While Life of the Party and an earlier independent album, Bandera, established Robison as an underground Texas favorite, he has yet to break into mainstream country radio. Videos for "Barlight" and "My Hometown" received airplay on CMT, but the singles peaked in the 60s on the Billboard country chart. Robison has not compromised his musical approach to meet the expectations of Nashville or country radio. During the annual Country Radio Seminar in 1999, he sassed an unruly industry crowd, first ribbing them during his performance then adding, "I hope I haven't offended y'all, but those of you who know me know I don't give a s**t anyway."

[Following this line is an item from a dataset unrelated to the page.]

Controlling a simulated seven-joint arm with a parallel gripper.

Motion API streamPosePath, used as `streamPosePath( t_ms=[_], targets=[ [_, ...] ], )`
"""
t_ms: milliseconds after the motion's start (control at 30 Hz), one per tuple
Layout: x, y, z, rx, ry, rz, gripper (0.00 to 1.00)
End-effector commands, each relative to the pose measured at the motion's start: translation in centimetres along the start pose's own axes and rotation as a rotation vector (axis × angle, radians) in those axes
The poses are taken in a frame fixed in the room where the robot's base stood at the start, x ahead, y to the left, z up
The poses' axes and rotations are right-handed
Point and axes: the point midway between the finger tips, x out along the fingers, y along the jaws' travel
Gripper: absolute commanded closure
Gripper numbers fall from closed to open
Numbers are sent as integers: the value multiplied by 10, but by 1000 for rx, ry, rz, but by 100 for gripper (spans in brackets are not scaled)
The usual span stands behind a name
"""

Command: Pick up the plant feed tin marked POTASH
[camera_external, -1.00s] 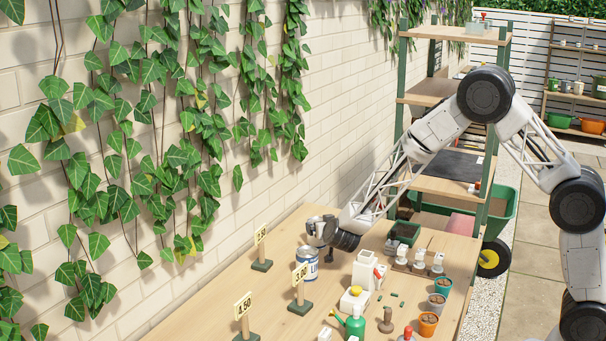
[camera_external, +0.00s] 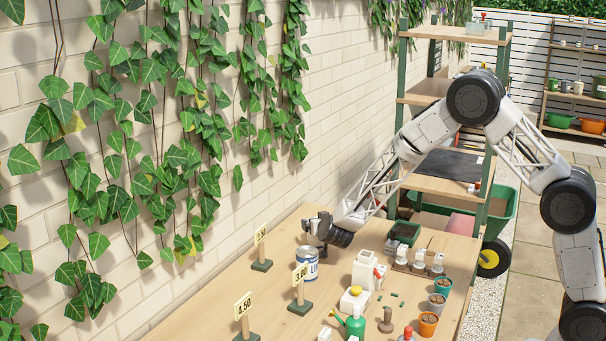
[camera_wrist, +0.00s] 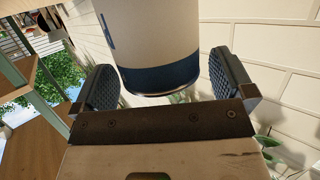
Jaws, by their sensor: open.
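A white tin with a blue band (camera_external: 307,263) stands upright on the wooden table, beside the price signs. It fills the upper middle of the wrist view (camera_wrist: 155,50); its label word cannot be read in either view. My gripper (camera_external: 312,232) is at the tin's far side, close to its top. In the wrist view my gripper (camera_wrist: 165,85) is open, with one dark ridged finger on each side of the tin and a visible gap beside each finger. The fingertips' exact depth along the tin cannot be told.
Price signs on green bases (camera_external: 300,306) stand left of and in front of the tin. A white bottle (camera_external: 365,270), a yellow-topped white item (camera_external: 354,299), a green watering can (camera_external: 355,322) and small pots (camera_external: 428,324) stand to the right. The left table strip is mostly clear.

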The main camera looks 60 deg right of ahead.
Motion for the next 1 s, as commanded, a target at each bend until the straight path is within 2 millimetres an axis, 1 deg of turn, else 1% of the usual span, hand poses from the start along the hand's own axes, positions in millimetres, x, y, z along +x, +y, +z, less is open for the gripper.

Still, with Step Right Up, he is poised to expand his audience. Robison assumed production duties this time around, working with Sony executive Blake Chancey instead of with longtime producer Lloyd Maines (father of Natalie Maines). Though he took the same approach as always, cutting most of the album in Texas, Robison says the final product is "sonically a little bit easier to swallow."

"I recorded things exactly how I would whether or not radio was a part of it, but in the mixing process you mix it to where it's not as edgy," he says. "You definitely compromise that way because when you have all these beautifully produced songs in a row on the radio and you hear one that's sort of rough, it's definitely going to stick out."

At press time, the lead single, "I Want You Bad," is close to cracking the Top 40, and the comedic music video has a broad appeal with appearances by Robison's actor friends D.B. Sweeney and Adrian Pasdar (Maines' husband).

"Texas has become this real destination of the Hollywood crowd now," Robison explains. "It seems like every week Quentin Tarantino or somebody else will come to one of my shows, so I've just gotten to be friends with all these people. I just like being able to appeal to the most common of folk and the Hollywood folk, too. I feel like I'm doing something right."